The matrix organization is a relatively new concept when it comes to an organizations structure. A matrix organization is a hybrid between a project management structure and a functional hierarchy (Larson & Gray 74). The exhibit below shows different types of matrix organizations.
As a defense contractor, my company is most closely aligned with the project matrix (also known as a strong matrix). Whereas I understand the benefits of the matrix organization (promotes higher efficiency, creates cross-functional relationships, etc.), I find that many of my daily frustrations stem from this type of organization. I often feel that I have too many bosses, and sometimes they seem to be blissfully unaware that I have responsibilities on other projects and/or for other managers. Communication is another issue because I either receive the same e-mail from five different people, or I do not get communicated with at all. There have been many instances where a coworker has received a piece of vital information from one of their project managers, and I hear nothing because my project manager thinks the information should have come from my finance manager.
So now that I have identified all these challenges, here are some suggestions to follow in order for the matrix organization to work successfully:
Define your role and each manager’s role
Talk with the functional manager about what is expected from you and what he/she thinks your role is within a project team. Additionally, each project manager has different expectations, so speak with him/her at the beginning of the project. An open dialogue about what is expected from you as a team member and him/her as the manager can be very beneficial. Work out any ambiguous areas right away.
Communication is key! Keep multiple managers in the loop about your work load and your deadlines either in a formal status report or informally during staff meetings.
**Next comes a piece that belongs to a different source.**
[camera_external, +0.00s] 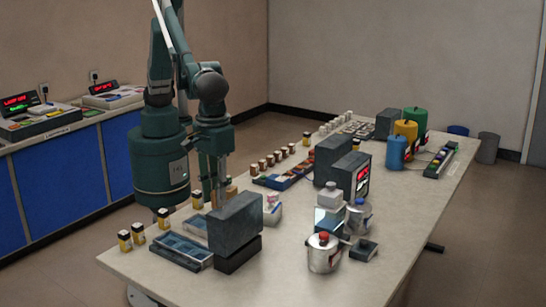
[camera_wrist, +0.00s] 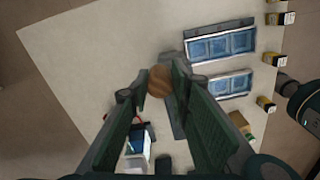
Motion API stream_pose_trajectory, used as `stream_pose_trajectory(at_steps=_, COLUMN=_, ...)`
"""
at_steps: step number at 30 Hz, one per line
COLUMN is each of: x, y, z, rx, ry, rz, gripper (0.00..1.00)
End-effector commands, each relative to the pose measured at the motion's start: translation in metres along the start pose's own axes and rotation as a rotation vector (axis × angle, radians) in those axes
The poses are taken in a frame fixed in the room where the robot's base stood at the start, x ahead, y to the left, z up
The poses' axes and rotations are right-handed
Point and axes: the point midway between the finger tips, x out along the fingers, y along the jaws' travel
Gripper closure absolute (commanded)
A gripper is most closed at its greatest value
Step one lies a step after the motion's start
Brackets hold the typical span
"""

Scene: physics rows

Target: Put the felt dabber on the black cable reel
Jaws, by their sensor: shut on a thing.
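In the wrist view, the two wide dark fingers of my gripper (camera_wrist: 158,86) close at their tips around a brown, rounded thing, which seems to be the felt dabber (camera_wrist: 158,81). Its lower part is hidden. In the external view, my gripper (camera_external: 219,192) points down behind a dark grey block, and what it holds cannot be made out there. I cannot clearly tell the black cable reel in either view. A small dark object (camera_external: 363,250) lies at the right of the near table, too small to identify.
Blue compartment trays (camera_external: 181,250) lie by the table's left edge, with small yellow-and-black bottles (camera_external: 125,241) alongside. The grey block (camera_external: 236,220) stands next to them. A metal pot (camera_external: 323,256) with a red knob stands right. The table's front is clear.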

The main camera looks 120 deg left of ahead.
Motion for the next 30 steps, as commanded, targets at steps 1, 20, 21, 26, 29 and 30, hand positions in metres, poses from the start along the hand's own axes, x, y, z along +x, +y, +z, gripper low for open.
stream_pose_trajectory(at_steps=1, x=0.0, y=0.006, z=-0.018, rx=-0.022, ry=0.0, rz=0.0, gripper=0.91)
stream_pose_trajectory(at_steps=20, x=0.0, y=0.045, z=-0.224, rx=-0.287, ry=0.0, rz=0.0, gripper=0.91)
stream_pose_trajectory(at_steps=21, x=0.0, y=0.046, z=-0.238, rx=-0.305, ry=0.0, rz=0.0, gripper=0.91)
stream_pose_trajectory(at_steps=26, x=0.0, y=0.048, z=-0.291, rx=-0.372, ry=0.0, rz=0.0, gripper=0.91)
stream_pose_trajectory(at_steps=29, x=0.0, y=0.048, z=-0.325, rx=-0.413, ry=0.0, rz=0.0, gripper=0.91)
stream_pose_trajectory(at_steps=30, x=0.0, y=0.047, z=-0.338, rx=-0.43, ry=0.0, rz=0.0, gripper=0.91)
Ask that you be included on the distribution list for vital communications. If any issues arise, communicate them as soon as possible. Project managers should also make sure that they have a regular form of communication with each of their team members.
Lastly, take advantage of the matrix organization. It provides employees with the opportunity to make connections with other employees in different functional organizations. Project managers should encourage an open team atmosphere. As a team member you can learn about different areas in the company that interest you as well. Who knows, you may find a new area of interest!
What type of organization does your company utilize? Do you think it is the proper organization for how your company operates?
What are some of your personal experiences (good or bad) with the matrix structure?
Larson, E. W., & Gray, C. F. (2014). Project Management: The Managerial Process (6th ed.). New York, NY: McGraw-Hill Education.